-- BEGIN PROVIDED DATA --

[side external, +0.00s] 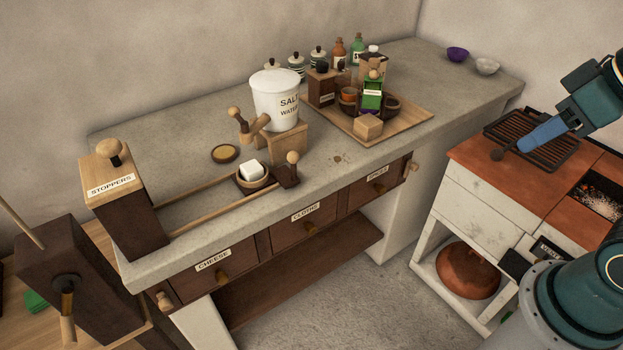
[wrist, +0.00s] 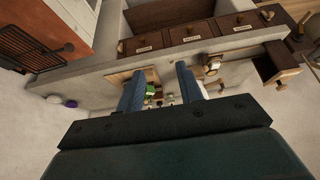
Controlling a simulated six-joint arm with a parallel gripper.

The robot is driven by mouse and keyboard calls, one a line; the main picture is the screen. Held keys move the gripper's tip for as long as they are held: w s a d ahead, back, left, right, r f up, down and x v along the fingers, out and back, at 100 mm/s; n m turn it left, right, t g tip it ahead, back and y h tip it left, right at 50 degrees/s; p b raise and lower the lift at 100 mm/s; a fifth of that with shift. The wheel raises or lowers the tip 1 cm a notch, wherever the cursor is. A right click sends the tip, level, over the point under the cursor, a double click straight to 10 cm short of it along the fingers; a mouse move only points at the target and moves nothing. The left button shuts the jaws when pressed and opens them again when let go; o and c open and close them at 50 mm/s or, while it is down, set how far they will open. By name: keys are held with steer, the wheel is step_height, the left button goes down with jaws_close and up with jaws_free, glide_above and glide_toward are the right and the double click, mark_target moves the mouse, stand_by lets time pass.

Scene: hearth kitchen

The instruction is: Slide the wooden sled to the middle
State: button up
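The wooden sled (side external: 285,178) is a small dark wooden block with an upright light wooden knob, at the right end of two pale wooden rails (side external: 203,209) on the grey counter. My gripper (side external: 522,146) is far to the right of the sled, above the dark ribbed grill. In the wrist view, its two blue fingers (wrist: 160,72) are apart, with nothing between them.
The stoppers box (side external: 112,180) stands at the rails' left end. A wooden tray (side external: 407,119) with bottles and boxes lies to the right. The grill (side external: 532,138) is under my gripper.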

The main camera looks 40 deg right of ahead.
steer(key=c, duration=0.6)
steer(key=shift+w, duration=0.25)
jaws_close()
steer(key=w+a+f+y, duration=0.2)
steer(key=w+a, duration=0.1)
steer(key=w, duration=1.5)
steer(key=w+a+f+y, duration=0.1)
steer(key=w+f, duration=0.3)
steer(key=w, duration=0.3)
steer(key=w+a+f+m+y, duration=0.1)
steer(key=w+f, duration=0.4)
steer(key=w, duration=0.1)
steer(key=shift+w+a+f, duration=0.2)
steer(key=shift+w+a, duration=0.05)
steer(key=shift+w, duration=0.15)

-- END PROVIDED DATA --
-- BEGIN PROVIDED DATA --

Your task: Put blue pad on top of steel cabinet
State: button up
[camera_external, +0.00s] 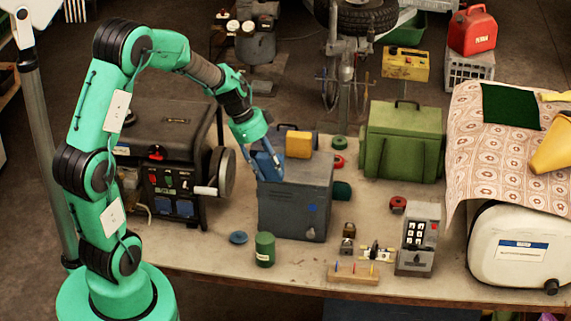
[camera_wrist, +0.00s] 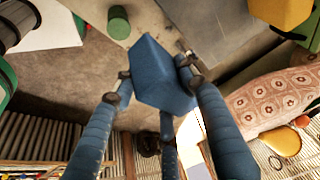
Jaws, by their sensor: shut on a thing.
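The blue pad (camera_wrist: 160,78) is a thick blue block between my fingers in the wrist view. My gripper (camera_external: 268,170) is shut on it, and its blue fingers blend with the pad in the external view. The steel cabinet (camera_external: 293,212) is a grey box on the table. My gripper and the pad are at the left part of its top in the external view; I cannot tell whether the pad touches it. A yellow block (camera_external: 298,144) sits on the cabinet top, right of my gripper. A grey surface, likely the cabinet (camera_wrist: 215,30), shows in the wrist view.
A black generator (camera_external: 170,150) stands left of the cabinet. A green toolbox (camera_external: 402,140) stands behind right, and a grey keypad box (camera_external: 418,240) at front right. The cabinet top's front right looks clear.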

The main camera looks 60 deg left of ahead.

-- END PROVIDED DATA --
-- BEGIN PROVIDED DATA --

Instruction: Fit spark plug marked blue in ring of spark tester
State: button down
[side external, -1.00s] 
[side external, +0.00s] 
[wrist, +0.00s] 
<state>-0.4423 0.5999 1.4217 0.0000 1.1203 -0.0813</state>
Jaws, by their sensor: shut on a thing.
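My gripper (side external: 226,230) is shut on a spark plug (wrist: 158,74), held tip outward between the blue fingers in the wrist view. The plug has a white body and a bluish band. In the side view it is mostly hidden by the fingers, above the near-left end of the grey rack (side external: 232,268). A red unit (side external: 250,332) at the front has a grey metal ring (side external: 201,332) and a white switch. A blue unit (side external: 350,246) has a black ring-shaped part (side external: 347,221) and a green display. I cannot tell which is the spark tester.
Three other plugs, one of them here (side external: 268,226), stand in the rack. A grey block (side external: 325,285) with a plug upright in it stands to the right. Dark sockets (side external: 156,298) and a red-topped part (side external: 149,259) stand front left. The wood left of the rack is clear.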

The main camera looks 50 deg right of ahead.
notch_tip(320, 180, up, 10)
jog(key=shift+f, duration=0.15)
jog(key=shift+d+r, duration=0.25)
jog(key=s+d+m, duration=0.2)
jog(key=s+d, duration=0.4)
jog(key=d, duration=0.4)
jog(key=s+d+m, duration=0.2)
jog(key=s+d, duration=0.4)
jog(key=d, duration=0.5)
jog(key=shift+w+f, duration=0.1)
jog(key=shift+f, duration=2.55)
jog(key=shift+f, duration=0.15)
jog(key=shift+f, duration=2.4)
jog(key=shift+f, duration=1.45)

-- END PROVIDED DATA --

**GIVEN EXERCISE**
Keep only the lines that hold the string "down", and copy them out.

**RIGHT ANSWER**
The robot is driven by mouse and keyboard calls, one a line; the main picture is the screen. Held keys move the gripper's tip for as long as they are held: w s a d ahead, back, left, right, r f up, down and x v along the fingers, out and back, at 100 mm/s; n m turn it left, right, t g tip it ahead, back and y h tip it left, right at 50 degrees/s; p b raise and lower the lift at 100 mm/s; a fifth of that with shift. The wheel raises or lowers the tip 1 cm a notch, wherever the cursor is. A right click sends the tip, level, over the point under the cursor, a double click straight to 10 cm short of it along the fingers; a mouse move only points at the target and moves nothing. The left button shuts the jaws when pressed and opens them again when let go; o and c open and close them at 50 mm/s or, while it is down, set how far they will open. By name: keys are held with steer, the wheel is step_height, the left button goes down with jaws_close and up with jaws_free, glide_above and glide_toward are the right and the double click, mark_target moves the mouse, stand_by lets time pass.
State: button down

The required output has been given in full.